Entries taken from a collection
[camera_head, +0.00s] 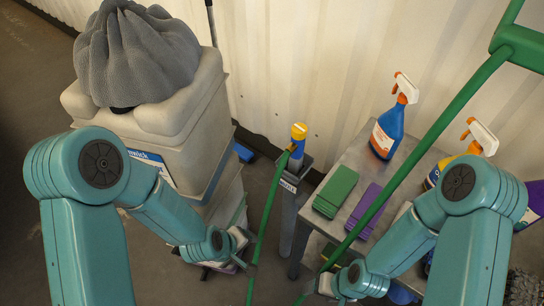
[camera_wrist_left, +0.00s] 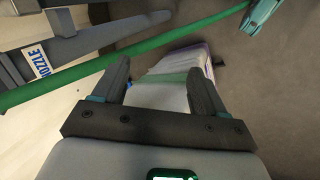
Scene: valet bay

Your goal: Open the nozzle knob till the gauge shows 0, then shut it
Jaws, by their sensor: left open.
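The nozzle, with a yellow knob (camera_head: 298,132) and a blue body, stands upright in a grey holder (camera_head: 288,184) on a post. The holder's NOZZLE label (camera_wrist_left: 40,62) shows in the left wrist view. A green hose (camera_head: 268,208) hangs from the nozzle to the floor. My left gripper (camera_head: 250,257) is open beside the hose, low and left of the post, well below the knob. In the left wrist view its fingers (camera_wrist_left: 160,85) hold nothing. My right gripper (camera_head: 310,290) is low at the bottom centre; its jaws are too small to judge. I cannot make out a gauge.
A grey table (camera_head: 352,165) right of the post holds a blue spray bottle (camera_head: 388,125), a green block (camera_head: 336,192) and a purple block (camera_head: 366,208). A green bar (camera_head: 440,125) crosses above the table.

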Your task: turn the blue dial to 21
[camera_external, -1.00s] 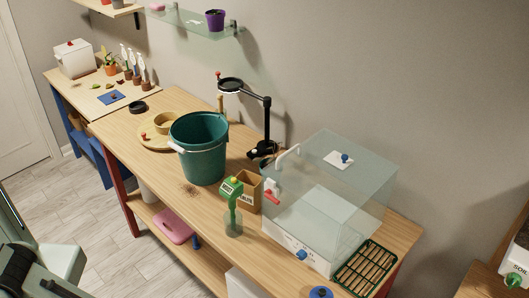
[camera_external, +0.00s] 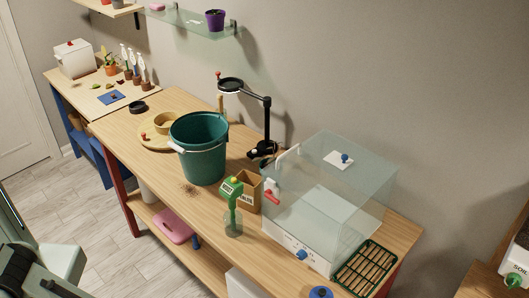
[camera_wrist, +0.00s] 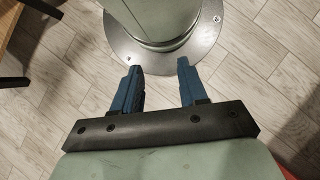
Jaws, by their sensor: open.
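A blue dial (camera_external: 302,254) sits on the white front panel of a clear-lidded box (camera_external: 330,205) at the right of the wooden bench. Marks around the dial are too small to read. A second blue knob (camera_external: 345,158) stands on the white plate on the lid. My gripper (camera_wrist: 160,75) shows in the wrist view with its two blue fingers apart and nothing between them. It is over the tiled floor near my own base, away from the bench. In the external view only part of my arm shows at the lower left, and the gripper is out of sight.
A green spray bottle (camera_external: 233,210) and a cardboard box (camera_external: 248,190) stand just left of the clear box. A teal bucket (camera_external: 203,160) and a black magnifier lamp (camera_external: 266,125) are farther left. A green slatted tray (camera_external: 365,268) lies at the bench's right end.

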**Task objective:** Transcribe the listing in full. Omit the pictures and keep every line exact.

**Written answer:**
[camera_head, +0.00s] 
[camera_wrist_left, +0.00s] 
Scene: valet bay

Your goal: Open the nozzle knob till the gauge shows 0, then shut it
Jaws, by their sensor: left open.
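The nozzle, with a yellow knob (camera_head: 298,132) and a blue body, stands upright in a grey holder (camera_head: 288,184) on a post. The holder's NOZZLE label (camera_wrist_left: 40,62) shows in the left wrist view. A green hose (camera_head: 268,208) hangs from the nozzle to the floor. My left gripper (camera_head: 250,257) is open beside the hose, low and left of the post, well below the knob. In the left wrist view its fingers (camera_wrist_left: 160,85) hold nothing. My right gripper (camera_head: 310,290) is low at the bottom centre; its jaws are too small to judge. I cannot make out a gauge.
A grey table (camera_head: 352,165) right of the post holds a blue spray bottle (camera_head: 388,125), a green block (camera_head: 336,192) and a purple block (camera_head: 366,208). A green bar (camera_head: 440,125) crosses above the table.

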Your task: turn the blue dial to 21
[camera_external, -1.00s] 
[camera_external, +0.00s] 
[camera_wrist, +0.00s] 
Jaws, by their sensor: open.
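A blue dial (camera_external: 302,254) sits on the white front panel of a clear-lidded box (camera_external: 330,205) at the right of the wooden bench. Marks around the dial are too small to read. A second blue knob (camera_external: 345,158) stands on the white plate on the lid. My gripper (camera_wrist: 160,75) shows in the wrist view with its two blue fingers apart and nothing between them. It is over the tiled floor near my own base, away from the bench. In the external view only part of my arm shows at the lower left, and the gripper is out of sight.
A green spray bottle (camera_external: 233,210) and a cardboard box (camera_external: 248,190) stand just left of the clear box. A teal bucket (camera_external: 203,160) and a black magnifier lamp (camera_external: 266,125) are farther left. A green slatted tray (camera_external: 365,268) lies at the bench's right end.

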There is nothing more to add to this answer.